Intervista a The Athletic: "Il calcio italiano sta cambiando perché la qualità dei calciatori non è altissima e quindi l’allenatore deve incidere di più"

Bonucci

Db Torino 26/09/2021 - campionato di calcio serie A / Juventus-Sampdoria / foto Daniele Buffa/Image Sport nella foto: esultanza gol Leonardo Bonucci

Ronaldo è stato un problema per la Juve. Ne ha anche risolti tantissimi, ma la sua sola presenza ha cambiato faccia e testa al club. Leonardo Bonucci, in una lunga intervista a The Athletic, ammette che uno così corrompe lo spirito, alla lunga.

“Credo sia stato questo il problema, il fatto di pensare che un giocatore, seppur il più forte al mondo, potesse regalare alla Juve una vittoria certa. Quindi ha condizionato tanto la presenza di Cristiano.

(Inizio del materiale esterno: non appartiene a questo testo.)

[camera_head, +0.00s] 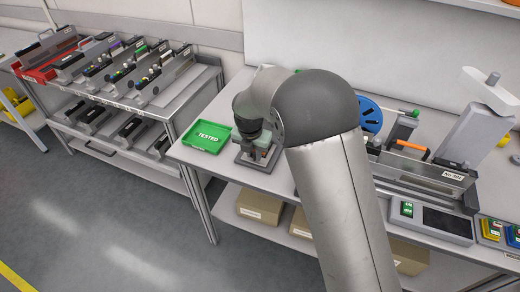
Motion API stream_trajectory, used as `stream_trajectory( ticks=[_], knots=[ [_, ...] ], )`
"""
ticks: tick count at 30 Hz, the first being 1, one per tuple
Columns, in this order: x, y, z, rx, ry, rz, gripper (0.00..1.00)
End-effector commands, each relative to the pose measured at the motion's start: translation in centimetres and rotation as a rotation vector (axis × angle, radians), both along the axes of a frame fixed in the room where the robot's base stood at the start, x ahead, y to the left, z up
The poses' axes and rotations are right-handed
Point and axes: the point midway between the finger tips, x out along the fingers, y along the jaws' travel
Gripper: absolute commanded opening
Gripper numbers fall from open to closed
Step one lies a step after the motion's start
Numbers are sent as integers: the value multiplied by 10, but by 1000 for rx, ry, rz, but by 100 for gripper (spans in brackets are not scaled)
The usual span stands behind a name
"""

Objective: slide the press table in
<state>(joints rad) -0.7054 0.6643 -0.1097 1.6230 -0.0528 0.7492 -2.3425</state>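A small bench fixture (243,159) with a grey base plate stands on the workbench, right of a green tray. It looks like the press, but my arm covers much of it, and I cannot tell how far its table is in or out. My gripper (253,138) points down right over this fixture, at the end of the dark wrist. Its fingers are too small and too hidden to tell if they are open or shut, or if they touch the fixture.
A green tray (207,137) marked TESTED lies left of the fixture. A feeder trolley (190,101) stands at left. A blue reel (369,113), a feeder (425,170) and a control box (432,221) are at right. Cardboard boxes (259,207) sit below.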

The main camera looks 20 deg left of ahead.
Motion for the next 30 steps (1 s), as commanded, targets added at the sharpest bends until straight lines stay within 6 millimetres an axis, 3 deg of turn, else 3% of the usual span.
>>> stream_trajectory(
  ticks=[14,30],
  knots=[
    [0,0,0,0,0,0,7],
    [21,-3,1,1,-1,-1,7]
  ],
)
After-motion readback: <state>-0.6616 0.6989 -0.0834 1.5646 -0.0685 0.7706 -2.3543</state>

A noi solo allenarci con Ronaldo ci dava qualcosa in più ma inconsciamente si è pensato che solo la sua presenza bastasse per vincere. Invece il lavoro quotidiano, l’umiltà, il sacrificio, la voglia di mettersi a disposizione del compagno giorno dopo giorno è venuta un po’ a mancare e si è visto negli ultimi anni. L’anno scorso siamo arrivati quarti e abbiamo vinto la Coppa Italia perché ci siamo ritrovati come squadra. Se buttavi un pezzo di legno nello spogliatoio prendeva fuoco tanta era l’elettricità che c’era prima di quelle partite quindi è quello che a noi è mancato, forse davano per scontato che davamo la palla a Cristiano e risolveva la partita invece Cristiano aveva bisogno di tutta la squadra come Cristiano aveva bisogno di lui. Ci deve essere sempre uno scambio, la squadra esalta l’individuo anche se l’individuo è il migliore al mondo”.

Bonucci dice anche di essere stato più volte vicino al City di Guardiola:

“La più concreta nel 2016, eravamo ai dettagli poi la Juve non mi vendeva e io avevo il sogno di essere allenato da Pep. Abbiamo deciso con la Juve di continuare insieme. Quando sono andato al Milan, potevo andare al City ma c’erano cose che si dovevano incastrare e io non volevo aspettare. Avevo dato parola al Milan. L’anno scorso ho parlato con Pep che mi voleva ma sono stato io a dirgli ‘questa è casa mia’ sto bene qui e mi sento a casa. Devo riconquistare il terreno perso con quell’anno a Milano ma questo è uno stimolo non una paura, tornare ad essere il simbolo della Juve per me è la cosa più eccitante che ci possa essere in questo momento della mia carriera”.

Si vede futuro allenatore e sottolinea che, soprattutto, in Italia, avere un allenatore bravo può risultare decisivo:

Il calcio italiano sta cambiando perché la qualità dei calciatori non è altissima e quindi l’allenatore deve incidere di più. In quel modo Guardiola ha esaltato tanti giocatori della cantera del Barcellona che nessuno conosceva. Aveva 3-4 campioni e lui ha iniziato a mettere dentro le sue idee con tanti giocatori della Cantera che avevano qualità ma non erano grandissimi giocatori, si sono costruiti nel tempo. Mourinho secondo me è un grandissimo allenatore e motivatore”,

Anche se mia moglie è contraria e mi vorrebbe più a casa vorrei fare l’allenatore. Ora penso al presente, nella vita non si sa mai quello che succederà, magari smetterò di giocare tra 3-4-5 anni e dirò non ne posso più di stare nei ritiri e mi godrò la vita ma la voglia di fare l’allenatore c’è. Ho un quaderno di appunti da diversi anni e soprattutto da quando ho conosciuto Conte, un allenatore molto importante che mi ha cambiato la carriera anche per la mentalità che ha dato a me, alla Juventus, per le conoscenze calcistiche che ci ha trasmesso. Da lì ho cercato di rubare ad ogni allenatore, ho avuto la fortuna di avere grandi allenatori e questo mi ha facilitato”.